Не так давно. Пять лет с Мейерхольдом Встречи с Пастернаком. Другие воспоминания — страница 5 из 54

Крыши городов дорогой, Каждой хижины крыльцо, Каждый тополь у порога Будут знать тебя в лицо.

Б. Пастернак



1

Я познакомился с Борисом Леонидовичем в конце зимы 1936 года в доме Мейерхольда.

Всеволод Эмильевич пригласил меня на обед в обществе Пастернака с женой и Андре Мальро с братом[119]. Обед затянулся до вечера. Мальро со своим спутником уехал на Курский вокзал к крымскому поезду. Вместе с И. Бабелем и М. Кольцовым он отправлялся в Тессели к заболевшему Горькому[120]. После их ухода я тоже хотел уйти, но меня не отпустили, и я провел длинный блаженный вечер в обществе Пастернака и Мейерхольда с женами за превосходно сваренным самим В. Э. кофе с каким — то необыкновенным коньяком.

Разговор за кофе был конфиденциален и интересен, но почти весь связан с Мейерхольдом и его тогдашним положением. Я расскажу здесь о нем, потому что он ярко и своеобразно характеризует и Б Л. Пастернака.

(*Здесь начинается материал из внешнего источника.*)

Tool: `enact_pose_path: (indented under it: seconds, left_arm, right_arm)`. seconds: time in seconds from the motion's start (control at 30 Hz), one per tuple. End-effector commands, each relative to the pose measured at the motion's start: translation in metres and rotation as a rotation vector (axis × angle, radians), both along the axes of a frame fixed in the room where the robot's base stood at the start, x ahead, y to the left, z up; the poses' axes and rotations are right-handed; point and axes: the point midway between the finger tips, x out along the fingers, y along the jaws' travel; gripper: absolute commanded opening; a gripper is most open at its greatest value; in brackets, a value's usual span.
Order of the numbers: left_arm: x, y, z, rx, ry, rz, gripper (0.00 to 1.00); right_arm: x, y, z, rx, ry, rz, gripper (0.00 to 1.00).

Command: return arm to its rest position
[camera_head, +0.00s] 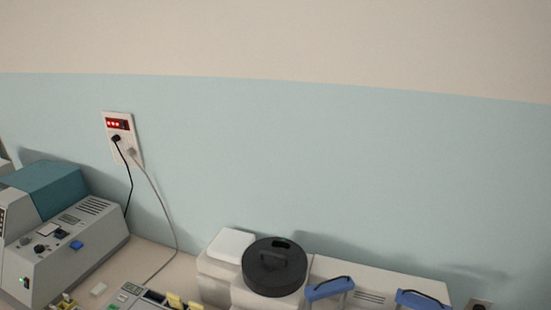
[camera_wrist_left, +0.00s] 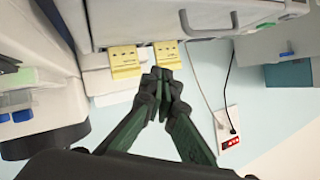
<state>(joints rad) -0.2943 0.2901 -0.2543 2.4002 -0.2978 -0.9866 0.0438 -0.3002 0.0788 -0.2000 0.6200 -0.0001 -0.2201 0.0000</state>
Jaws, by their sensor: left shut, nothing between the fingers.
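My left gripper (camera_wrist_left: 162,84) shows in the left wrist view, with its dark fingertips together and nothing between them. It is near two yellow tabs, the left one (camera_wrist_left: 125,62) and the right one (camera_wrist_left: 168,54), on a white device (camera_wrist_left: 150,22); whether it touches them I cannot tell. Neither gripper shows in the head view.
In the head view a grey machine with a teal lid (camera_head: 50,188) stands at the left. A white unit with a round black lid (camera_head: 275,268) and blue handles (camera_head: 330,289) stands at the lower middle. Cords hang from a wall outlet (camera_head: 122,138). The wall above is bare.

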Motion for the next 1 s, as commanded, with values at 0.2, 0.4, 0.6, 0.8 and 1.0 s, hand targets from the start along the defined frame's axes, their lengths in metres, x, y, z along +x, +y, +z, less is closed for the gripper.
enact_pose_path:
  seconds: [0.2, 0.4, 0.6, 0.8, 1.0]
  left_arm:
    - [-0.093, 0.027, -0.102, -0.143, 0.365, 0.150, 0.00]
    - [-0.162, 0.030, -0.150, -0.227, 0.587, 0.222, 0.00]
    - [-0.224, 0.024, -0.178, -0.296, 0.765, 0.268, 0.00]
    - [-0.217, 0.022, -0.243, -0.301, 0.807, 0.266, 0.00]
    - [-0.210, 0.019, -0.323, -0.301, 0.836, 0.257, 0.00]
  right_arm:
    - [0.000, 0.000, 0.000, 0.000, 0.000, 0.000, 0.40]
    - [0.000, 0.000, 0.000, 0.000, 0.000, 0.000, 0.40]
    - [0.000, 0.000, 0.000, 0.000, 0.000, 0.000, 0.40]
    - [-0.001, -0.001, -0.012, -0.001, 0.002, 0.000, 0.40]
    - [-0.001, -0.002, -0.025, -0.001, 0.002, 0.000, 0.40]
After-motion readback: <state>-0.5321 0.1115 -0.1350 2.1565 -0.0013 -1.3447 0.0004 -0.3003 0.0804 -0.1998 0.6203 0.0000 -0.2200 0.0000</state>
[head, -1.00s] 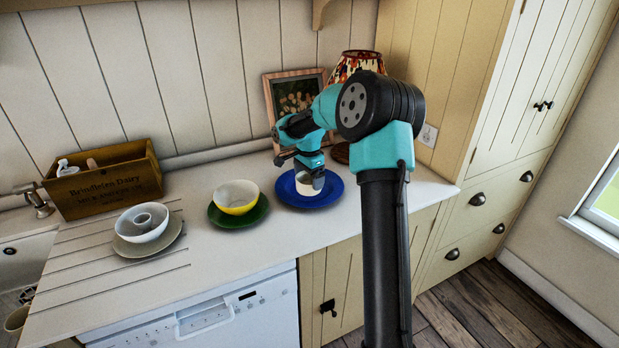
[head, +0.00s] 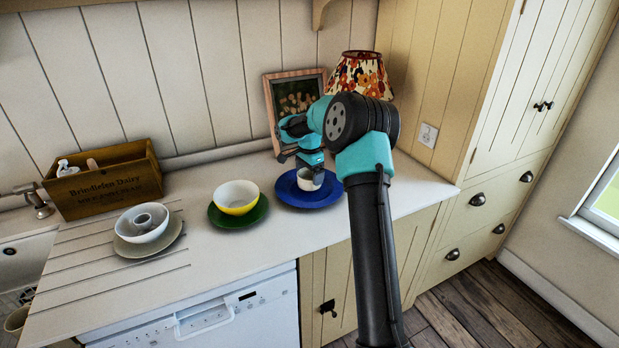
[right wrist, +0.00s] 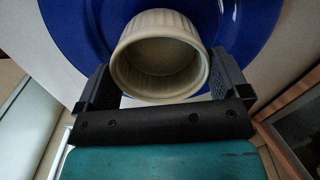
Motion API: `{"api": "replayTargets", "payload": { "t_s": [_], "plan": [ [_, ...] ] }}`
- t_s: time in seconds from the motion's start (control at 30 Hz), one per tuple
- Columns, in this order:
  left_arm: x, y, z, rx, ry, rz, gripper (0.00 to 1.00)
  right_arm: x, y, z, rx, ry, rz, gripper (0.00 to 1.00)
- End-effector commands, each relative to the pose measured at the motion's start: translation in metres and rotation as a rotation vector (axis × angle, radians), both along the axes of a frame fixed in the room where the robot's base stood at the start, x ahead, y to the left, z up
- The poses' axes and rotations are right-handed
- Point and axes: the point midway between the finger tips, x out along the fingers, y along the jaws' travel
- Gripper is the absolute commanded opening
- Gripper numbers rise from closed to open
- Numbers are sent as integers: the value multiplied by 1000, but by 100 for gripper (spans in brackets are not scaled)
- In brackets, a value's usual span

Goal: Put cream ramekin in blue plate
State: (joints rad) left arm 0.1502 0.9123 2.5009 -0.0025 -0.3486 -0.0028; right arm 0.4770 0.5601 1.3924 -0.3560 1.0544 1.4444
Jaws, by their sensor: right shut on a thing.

Дело было вот в чем. На спектакль «Дама с камелиями» трижды, почти подряд, приезжал один высокопоставленный товарищ из числа ближайших личных сотрудников Сталина. Однажды он зашел к З. Н.Райх или как — то передал ей (сейчас я уже не помню), что он очень сожалеет, что в помещении на улице Горького, 5, где тогда помещался ГосТИМ, нет правительственной ложи и поэтому Сталин не может приехать на спектакль, а то, он уверен, спектакль, несомненно, понравился бы ему, а это имело бы большие последствия для театра и самого Мейерхольда. Он добавил, что не исключена возможность специального приема Мейерхольда Сталиным, с тем чтобы В. Э. высказал ему свои пожелания и проч. Он, разумеется, ничего заранее обещать не может, но готов сделать попытку организовать такую встречу, если, конечно, сам Мейерхольд к этому стремится. Это было вскоре после появления известной статьи «Сумбур вместо музыки»[121] и запрещения оперы Шостаковича «Катерина Измайлова». Мейерхольд горячо сочувствовал Шостаковичу и отказался выступить со статьей, приветствовавшей критику оперы, что в то время было актом большого гражданского мужества. До закрытия ГосТИМа оставалось почти два года, и общее положение еще не казалось нам безнадежным. В театре репетировался спектакль памяти Маяковского и понемногу заваривались работы по «Борису Годунову». И вот в этот памятный для меня день (5 марта) после обеда, за кофе, Всеволод Эмильевич рассказал нам о предложении тов. П., подчеркнул, что он считает всех присутствующих своими друзьями, которым полностью доверяет, и просит дать совет: искать ли ему встречи со Сталиным, а в случае положительного ответа — какие вопросы перед ним поставить: просить что — то для театра или попытаться защитить Шостаковича и коснуться других общих тем?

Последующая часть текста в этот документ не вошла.